Well even decades after canons and rifles were introduced to European kingdoms, their armies still used traditional medieval tactics. Pikes, crossbows, swords and bucklers.Because muskets were unreliable, ammunition was hard to come by, and while a line of musketeers were reloading after firing their first volley the archers they went up against would still be raining arrows on them.
It would be until the invention of things like cartridges (paper or metal), breech loading guns, and more potent forms of gunpowder that firearms would dominate battlefields. If you took a line of 16th or 17th century riflemen against longbow archers. Chances are that the longbow would have the upper hand because it has a longer range, better accuracy, and could be shot at a faster rate.
The only upper hands that early muskets had was that you could take any chicken **** settler or peasant and train them on how to use this weapon in a matter of weeks. Archers on the other hand takes years of training. Welsh longbow men from the 100 Years War had to be trained from boyhood on how to use yew bows long before they would be deployed to France.
After all, muskets were as primitive as firearms get. Napoleon's armies had cavaliers who were armed only with sabers, during the Mexican American War American and Mexican cavalry soldiers were still using things like swords and lances as well. There is a reason why those old rifles had bayonets attached to them.
This all changed after the 1860's and 70's when cartridges and shells came about. Suddenly soldiers could fire at faster rates with carbines or cartridge rounds. This is when lances, bows, and the like truly became outdated. Its easy to attack you opponent if he's spending half a minute loading up a single shot after all isn't it?
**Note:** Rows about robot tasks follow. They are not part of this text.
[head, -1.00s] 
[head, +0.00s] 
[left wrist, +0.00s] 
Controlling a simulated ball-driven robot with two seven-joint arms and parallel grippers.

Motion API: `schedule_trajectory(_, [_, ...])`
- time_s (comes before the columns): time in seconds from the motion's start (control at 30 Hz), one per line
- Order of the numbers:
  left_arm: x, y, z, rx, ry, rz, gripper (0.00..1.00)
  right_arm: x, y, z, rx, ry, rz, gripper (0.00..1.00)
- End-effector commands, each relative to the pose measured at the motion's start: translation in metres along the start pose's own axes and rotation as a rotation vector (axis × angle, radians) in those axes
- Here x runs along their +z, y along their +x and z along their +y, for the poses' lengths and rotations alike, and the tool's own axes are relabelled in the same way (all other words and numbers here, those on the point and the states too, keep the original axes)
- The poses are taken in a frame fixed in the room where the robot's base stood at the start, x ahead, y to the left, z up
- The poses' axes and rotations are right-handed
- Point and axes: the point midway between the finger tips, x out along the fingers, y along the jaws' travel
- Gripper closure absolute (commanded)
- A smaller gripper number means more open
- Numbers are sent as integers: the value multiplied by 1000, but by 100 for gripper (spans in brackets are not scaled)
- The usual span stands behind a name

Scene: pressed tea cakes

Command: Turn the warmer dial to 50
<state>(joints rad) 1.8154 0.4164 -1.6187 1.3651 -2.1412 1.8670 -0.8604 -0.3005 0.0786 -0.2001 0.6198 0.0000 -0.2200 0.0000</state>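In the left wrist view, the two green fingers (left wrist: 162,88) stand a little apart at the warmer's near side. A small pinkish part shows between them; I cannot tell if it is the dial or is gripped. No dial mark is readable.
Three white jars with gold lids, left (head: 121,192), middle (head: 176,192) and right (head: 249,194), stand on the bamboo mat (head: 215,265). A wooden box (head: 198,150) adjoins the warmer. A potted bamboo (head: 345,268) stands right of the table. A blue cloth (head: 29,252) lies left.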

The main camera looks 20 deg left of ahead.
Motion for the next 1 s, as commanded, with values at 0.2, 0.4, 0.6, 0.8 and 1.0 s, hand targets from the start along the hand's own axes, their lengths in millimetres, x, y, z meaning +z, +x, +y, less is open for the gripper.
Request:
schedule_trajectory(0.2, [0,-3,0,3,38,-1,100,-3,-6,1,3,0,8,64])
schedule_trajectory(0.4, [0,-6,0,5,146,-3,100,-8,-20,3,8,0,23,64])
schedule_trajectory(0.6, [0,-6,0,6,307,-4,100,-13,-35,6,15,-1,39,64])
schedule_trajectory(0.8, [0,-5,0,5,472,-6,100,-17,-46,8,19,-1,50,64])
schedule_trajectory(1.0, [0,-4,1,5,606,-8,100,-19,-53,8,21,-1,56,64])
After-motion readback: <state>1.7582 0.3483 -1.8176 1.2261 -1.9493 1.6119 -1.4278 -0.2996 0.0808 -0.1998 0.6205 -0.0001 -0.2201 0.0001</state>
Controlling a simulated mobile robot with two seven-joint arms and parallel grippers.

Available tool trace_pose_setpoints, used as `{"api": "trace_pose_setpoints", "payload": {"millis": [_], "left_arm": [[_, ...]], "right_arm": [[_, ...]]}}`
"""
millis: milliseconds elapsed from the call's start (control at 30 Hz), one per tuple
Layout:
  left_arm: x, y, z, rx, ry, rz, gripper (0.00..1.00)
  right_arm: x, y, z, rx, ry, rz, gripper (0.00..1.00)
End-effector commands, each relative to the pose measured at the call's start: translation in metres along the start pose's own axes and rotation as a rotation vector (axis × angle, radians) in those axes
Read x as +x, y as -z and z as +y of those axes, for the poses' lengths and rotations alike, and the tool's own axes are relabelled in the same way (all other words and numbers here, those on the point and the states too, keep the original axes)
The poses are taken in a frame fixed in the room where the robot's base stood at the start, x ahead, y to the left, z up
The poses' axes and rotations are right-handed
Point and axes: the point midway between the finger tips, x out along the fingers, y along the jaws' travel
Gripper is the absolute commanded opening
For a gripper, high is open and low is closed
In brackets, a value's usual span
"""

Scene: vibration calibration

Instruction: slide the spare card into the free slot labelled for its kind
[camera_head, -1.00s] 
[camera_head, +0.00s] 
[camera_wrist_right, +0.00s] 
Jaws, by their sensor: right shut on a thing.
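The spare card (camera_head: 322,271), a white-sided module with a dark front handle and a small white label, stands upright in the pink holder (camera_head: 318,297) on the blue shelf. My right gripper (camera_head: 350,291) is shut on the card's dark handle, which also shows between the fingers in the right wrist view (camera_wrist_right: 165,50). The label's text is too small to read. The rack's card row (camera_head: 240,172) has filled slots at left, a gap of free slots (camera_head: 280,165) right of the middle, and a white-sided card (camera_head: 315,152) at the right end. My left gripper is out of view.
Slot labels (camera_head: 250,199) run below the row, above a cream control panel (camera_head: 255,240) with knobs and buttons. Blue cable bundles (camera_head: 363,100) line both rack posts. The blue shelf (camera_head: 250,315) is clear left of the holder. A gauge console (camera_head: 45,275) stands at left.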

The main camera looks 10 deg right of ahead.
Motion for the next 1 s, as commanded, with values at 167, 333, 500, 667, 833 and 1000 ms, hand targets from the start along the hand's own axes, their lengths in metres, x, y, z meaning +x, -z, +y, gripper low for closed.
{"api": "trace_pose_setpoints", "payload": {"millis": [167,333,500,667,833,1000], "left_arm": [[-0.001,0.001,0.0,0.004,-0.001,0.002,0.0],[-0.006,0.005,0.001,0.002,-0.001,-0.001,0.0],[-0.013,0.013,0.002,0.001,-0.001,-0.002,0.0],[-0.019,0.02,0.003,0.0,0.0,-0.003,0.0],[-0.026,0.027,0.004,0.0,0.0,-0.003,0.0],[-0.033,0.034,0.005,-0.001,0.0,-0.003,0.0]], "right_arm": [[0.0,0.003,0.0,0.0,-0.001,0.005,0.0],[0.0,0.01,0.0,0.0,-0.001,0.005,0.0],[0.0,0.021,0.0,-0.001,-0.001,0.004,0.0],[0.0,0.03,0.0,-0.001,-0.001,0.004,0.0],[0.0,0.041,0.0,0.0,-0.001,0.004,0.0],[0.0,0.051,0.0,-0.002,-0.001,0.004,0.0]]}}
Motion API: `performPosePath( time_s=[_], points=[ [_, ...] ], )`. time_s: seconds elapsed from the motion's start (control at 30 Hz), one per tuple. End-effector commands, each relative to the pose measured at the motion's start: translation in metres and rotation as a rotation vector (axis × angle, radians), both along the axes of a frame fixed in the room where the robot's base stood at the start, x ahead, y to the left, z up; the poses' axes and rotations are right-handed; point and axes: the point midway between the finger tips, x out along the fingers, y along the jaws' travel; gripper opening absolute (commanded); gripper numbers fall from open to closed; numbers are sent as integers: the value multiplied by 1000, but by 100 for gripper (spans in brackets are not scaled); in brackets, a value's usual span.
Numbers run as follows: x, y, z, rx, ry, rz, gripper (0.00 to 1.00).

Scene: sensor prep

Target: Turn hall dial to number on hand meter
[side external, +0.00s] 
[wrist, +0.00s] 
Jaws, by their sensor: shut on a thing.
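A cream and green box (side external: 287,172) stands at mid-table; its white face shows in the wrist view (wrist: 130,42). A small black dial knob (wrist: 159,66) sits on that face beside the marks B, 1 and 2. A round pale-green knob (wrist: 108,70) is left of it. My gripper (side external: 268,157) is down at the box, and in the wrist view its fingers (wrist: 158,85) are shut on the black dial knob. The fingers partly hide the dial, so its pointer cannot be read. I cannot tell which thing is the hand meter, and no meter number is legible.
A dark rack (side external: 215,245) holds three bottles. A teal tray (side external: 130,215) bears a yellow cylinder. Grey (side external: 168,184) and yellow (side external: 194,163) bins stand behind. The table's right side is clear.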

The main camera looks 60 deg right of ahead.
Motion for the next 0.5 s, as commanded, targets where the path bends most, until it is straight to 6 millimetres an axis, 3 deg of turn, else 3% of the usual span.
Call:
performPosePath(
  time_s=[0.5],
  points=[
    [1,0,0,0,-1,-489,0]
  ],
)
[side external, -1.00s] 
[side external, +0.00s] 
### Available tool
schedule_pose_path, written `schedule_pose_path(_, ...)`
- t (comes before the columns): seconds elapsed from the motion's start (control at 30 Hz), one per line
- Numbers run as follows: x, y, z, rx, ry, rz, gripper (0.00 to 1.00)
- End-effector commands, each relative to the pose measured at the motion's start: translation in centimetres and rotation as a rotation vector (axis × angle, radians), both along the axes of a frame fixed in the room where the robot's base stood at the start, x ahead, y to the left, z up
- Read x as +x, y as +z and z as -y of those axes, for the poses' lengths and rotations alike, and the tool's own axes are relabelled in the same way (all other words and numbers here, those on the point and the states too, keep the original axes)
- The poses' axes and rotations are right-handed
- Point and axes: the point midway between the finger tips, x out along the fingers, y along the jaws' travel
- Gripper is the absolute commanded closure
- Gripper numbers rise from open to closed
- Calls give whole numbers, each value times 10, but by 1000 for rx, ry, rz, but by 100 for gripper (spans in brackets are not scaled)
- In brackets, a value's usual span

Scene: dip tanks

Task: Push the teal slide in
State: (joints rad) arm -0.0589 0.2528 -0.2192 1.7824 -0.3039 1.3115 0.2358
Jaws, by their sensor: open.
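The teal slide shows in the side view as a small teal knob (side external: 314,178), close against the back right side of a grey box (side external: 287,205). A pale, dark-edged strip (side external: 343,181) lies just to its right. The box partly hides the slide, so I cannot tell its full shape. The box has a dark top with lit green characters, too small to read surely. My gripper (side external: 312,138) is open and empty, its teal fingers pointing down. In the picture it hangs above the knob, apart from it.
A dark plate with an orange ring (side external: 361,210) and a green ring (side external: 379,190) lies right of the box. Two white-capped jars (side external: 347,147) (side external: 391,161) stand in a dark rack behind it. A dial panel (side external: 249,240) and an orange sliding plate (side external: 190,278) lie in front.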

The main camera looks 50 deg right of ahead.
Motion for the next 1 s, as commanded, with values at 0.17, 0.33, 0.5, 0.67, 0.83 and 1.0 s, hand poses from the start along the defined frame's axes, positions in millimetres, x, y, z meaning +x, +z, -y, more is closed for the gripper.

So yeah, guns may be much more powerful than bows but don't let anyone convince you that bows are not deadly. All you have to do is look at history. The Mongols carved out an empire that spanned two continents with horse archers. Welsh Long bowmen who fought on behalf of England during the 100 Years War were known to lay waste to lines of heavy French cavalry, these yew bows were so strong they could penetrate steel armor.